Russia grain export prices fall; domestic prices increase

 

 

Grain shipments were disrupted by weather last week, causing a decline in Russian grain export prices but domestic feed grain prices rose in some regions located farther from ports.

 

Bad weather in the south of Russia has halted export activities at the Azov Sea ports and caused substantial delays of exports from the Black Sea ports, the Institute for Agricultural Market Studies (IKAR) said.

 

It said the price of ordinary milling wheat with bug damage of 1% declined to an estimated US$192 per tonne from US$194. The same cereal with bug damage of 1.5% declined to an estimated US$185 per tonne from US$187 per tonne a week before.

 

Feed barley remained unchanged at US$130 per tonne and corn at US$175 at Azov sea ports, IKAR said.

 

SovEcon agricultural analysts said that some exporters had suspended purchases and some lowered purchase prices.

 

It said fourth-grade wheat prices declined to RUB4,900-RUB5,100 (US$160.3-US$166.9) per tonne including delivery to Novorossiisk (CPT).

 

SovEcon said domestic prices have risen in some regions other than those closer to ports, like the Central Black Soil region.

 

Average feed corn prices rose by RUB175 (US$5.73) last week to RUB4,650 (US$152.3) per tonne and feed barley by RUB75 (US$2.4) to RUB2,375 (US$77.8) per tonne.
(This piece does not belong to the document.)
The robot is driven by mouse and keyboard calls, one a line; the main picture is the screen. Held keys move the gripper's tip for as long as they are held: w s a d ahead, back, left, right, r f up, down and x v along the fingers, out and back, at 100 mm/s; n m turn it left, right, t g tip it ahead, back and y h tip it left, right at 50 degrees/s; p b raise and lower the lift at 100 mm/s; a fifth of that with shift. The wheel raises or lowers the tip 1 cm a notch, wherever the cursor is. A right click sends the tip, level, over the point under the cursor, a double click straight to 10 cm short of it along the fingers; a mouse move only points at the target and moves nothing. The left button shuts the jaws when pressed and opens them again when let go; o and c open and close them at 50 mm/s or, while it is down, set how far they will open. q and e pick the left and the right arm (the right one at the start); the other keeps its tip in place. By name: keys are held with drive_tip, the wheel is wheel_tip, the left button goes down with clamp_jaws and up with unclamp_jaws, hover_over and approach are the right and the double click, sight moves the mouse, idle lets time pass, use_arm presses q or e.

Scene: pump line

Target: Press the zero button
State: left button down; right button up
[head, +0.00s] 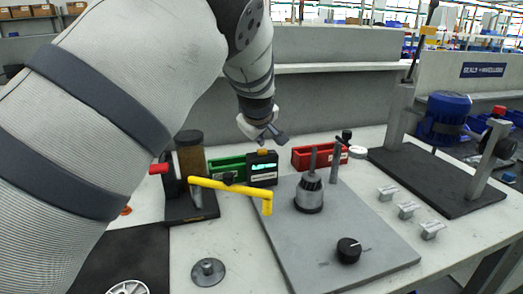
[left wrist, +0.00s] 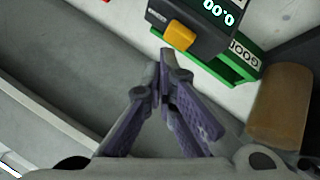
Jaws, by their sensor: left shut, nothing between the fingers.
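The zero button is an orange-yellow block (head: 263,151) on top of a small black readout box (head: 262,171) with a lit display. In the left wrist view the button (left wrist: 179,36) sits just beyond my fingertips, slightly to the right, on the black box (left wrist: 215,30). My left gripper (head: 267,138) is shut and empty, pointing down just above the button in the head view. In the left wrist view its two fingers (left wrist: 164,72) meet at the tips, and a gap shows between them and the button. My right gripper is not in view.
A green bin (head: 226,168) stands left of the box and a red bin (head: 318,156) to its right. A yellow bent handle (head: 232,189) crosses in front. A grey plate (head: 310,240) carries a metal cone and a black knob (head: 348,250). A low grey wall stands behind.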

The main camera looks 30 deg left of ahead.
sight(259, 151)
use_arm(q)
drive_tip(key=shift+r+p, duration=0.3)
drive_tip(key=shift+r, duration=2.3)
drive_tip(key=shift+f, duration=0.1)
Fourth-grade milling wheat also rose by RUB75 to RUB4,050 (US$132.6) per tonne.

 

Traders have started seeking barley deeper into European Russia as its exportable resources in the south of the country have been practically exhausted, IKAR said.

 

IKAR estimated Russian grain exports from July to mid December at 10.7 million tonnes, down from 11.2 million tonnes in the same period a year ago.

 

Soy prices in the south of Russia have also risen to US$509 per tonne from US$490 a week before, while soy oil prices have increased to US$805 per tonne from US$784, IKAR said.